Em O dia em que Lacan me adotou, ele conta de forma muito clara a sua evolução, as suas interrogações e sobretudo a metamorfose decorrente da análise com Lacan. Faz um retrato impressionante do mestre e do meio psicanalítico, por revelar a grandeza de um e a mesquinharia do outro.

Segue a entrevista realizada em um consultório cujo setting, pela teatralidade, faz pensar na relação que Lacan estabelecia entre o teatro e a cura e evoca a história dramática contada em O dia em que Lacan me adotou.

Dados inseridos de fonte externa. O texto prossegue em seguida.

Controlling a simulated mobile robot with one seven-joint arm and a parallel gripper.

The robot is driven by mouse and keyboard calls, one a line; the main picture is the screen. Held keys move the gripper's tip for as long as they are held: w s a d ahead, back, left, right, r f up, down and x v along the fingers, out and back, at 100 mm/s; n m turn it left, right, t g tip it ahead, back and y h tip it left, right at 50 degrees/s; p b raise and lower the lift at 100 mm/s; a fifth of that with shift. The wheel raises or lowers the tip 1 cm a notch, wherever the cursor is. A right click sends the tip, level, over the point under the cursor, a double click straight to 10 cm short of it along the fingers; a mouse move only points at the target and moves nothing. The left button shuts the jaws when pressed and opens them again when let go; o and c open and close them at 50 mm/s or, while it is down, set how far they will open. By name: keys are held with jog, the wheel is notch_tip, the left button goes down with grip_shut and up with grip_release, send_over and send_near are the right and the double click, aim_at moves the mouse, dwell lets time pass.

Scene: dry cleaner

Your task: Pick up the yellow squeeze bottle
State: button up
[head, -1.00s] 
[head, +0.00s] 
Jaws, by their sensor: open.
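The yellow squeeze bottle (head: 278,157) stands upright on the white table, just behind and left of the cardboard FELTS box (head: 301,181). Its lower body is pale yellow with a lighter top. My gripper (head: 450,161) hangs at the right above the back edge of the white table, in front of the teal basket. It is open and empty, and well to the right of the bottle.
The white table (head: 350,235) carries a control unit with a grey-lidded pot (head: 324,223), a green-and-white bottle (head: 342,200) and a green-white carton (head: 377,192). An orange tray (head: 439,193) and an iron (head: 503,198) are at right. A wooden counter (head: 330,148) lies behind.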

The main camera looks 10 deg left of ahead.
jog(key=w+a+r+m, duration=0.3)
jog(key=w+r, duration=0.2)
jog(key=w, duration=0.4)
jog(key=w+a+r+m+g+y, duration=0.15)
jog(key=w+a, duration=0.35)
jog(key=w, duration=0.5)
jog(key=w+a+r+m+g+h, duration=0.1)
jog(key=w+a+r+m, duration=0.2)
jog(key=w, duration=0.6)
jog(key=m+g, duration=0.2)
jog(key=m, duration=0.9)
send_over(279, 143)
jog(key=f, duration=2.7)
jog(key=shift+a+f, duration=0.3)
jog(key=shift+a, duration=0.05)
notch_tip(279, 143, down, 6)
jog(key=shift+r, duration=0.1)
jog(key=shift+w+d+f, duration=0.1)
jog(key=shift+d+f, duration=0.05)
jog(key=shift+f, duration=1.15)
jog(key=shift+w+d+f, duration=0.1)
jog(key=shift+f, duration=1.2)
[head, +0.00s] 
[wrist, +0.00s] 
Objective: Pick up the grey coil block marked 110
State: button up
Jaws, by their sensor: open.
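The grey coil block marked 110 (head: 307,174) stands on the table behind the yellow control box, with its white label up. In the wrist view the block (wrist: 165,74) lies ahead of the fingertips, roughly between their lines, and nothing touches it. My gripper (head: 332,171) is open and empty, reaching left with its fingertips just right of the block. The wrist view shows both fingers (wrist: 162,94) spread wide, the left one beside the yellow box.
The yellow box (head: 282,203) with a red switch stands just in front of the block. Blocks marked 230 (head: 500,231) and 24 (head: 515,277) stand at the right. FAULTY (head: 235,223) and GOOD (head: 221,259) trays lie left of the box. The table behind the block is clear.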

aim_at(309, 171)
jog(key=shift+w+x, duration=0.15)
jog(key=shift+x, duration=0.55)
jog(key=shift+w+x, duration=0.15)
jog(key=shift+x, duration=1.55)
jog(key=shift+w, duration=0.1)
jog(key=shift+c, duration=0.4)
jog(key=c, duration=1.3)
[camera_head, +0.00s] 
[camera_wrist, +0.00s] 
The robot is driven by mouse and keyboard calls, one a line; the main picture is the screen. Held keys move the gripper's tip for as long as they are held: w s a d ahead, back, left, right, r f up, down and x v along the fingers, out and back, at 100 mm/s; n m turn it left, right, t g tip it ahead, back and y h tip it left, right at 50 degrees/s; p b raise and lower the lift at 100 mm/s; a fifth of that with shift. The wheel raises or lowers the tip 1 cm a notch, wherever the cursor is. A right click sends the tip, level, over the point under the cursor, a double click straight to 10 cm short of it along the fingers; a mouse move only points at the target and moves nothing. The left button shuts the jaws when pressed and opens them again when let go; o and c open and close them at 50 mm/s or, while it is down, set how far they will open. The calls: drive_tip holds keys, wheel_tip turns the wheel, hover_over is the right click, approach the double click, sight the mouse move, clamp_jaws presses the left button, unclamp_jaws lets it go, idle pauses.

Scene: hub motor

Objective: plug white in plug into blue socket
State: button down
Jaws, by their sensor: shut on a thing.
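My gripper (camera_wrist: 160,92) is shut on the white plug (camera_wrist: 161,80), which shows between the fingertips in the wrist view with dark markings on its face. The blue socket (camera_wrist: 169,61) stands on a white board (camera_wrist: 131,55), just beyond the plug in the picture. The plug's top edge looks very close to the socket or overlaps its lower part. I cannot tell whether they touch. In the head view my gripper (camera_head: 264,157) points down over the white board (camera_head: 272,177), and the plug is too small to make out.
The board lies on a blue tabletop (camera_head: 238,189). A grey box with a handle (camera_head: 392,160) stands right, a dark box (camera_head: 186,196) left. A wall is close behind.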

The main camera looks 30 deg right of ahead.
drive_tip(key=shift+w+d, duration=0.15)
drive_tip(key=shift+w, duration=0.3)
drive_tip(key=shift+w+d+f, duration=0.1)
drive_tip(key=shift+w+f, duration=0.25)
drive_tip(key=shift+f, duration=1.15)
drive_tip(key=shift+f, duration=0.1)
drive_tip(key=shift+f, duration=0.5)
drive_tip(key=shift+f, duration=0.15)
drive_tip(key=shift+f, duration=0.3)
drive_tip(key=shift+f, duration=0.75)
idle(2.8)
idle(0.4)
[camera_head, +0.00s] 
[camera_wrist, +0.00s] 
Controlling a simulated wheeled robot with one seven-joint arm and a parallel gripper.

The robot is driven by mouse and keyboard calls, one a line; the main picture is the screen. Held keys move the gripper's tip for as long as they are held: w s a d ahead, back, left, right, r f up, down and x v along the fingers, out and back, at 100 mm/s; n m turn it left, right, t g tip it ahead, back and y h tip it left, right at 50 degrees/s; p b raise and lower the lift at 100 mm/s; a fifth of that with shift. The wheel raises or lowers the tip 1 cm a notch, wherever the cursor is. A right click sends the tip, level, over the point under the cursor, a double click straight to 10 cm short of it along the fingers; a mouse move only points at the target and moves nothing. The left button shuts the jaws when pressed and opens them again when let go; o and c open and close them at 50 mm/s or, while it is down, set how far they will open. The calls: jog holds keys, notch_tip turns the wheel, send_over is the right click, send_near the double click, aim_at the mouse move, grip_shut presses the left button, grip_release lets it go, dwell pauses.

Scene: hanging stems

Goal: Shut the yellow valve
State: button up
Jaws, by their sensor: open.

Betty Milan: Na primeira página do seu livro O dia em que Lacan me adotou, você escreve: “Há algo de judaico nos bastidores da psicanálise”. Gostaria que você explicasse isso.
Gérard Haddad: A ideia só me ocorreu porque eu fui fazer a minha análise com Lacan. Se tivesse trabalhado com outro analista, ela jamais teria me ocorrido. O lugar em que Lacan fala disso de maneira mais eloquente é na entrevista que deu para uma emissão de rádio belga, em 1970, no momento em que fazia o seu seminário O avesso da psicanálise. A entrevista foi publicada com o título Radiofonia. Nela, ele fala da midrash, a maneira que os rabinos têm ‑ da Antiguidade até a Idade Média ‑ de ler a Bíblia. O pressuposto da midrash é que o texto bíblico é um conteúdo manifesto, que encobre conteúdos latentes, ou seja, há muitos extratos de significação. Trata-se de uma maneira de interpretação do texto, que nós encontramos também em Freud. Ele diz, por exemplo, que há sempre uma relação entre duas coisas contíguas ditas por um paciente, mesmo que aparentemente uma nada tenha a ver com a outra. O Talmude afirma exatamente a mesma coisa. Posso dar um exemplo. Na Bíblia há um enunciado que diz: “Míriam e os hebreus foram para outro lugar”. Míriam, em princípio, nada tem a ver com os hebreus. Segundo o midrash, o enunciado informa que Míriam era uma pessoa capaz de encontrar uma fonte, água. E, portanto, era necessária. Lacan falou disso e sua fala teve muita influência sobre mim. Porque, na época, eu estava questionando o meu desejo de não querer saber nada sobre a minha herança judaica, um desejo que me levou ao limite da psicose. Freud nunca quis analisar a relação entre a psicanálise e o judaísmo, tema que ficou recalcado, como uma espécie de cadáver no armário. Lacan ousou tocar no recalcado e isso explica os problemas que ele teve com a comunidade analítica.

BM: Não entendo.
HADDAD: Na comunidade analítica, quase só há judeus. Freud ficou contente quando encontrou Jung, que não era judeu. Depois, houve Jones, que também não era. Noventa e nove por cento dos analistas são judeus. Mas com a condição de manter a questão do judaísmo recalcada. Todo mundo sabe que, durante o nazismo, os analistas fizeram um pacto com o diabo para manter a instituição analítica em Berlim. E basta tocar nessa questão para ser expulso. Isso aconteceu comigo. Foram os judeus que traduziram Moisés e o monoteísmo  para o francês e eles censuraram a primeira frase do texto por causa da referência que Freud fazia ao judaísmo.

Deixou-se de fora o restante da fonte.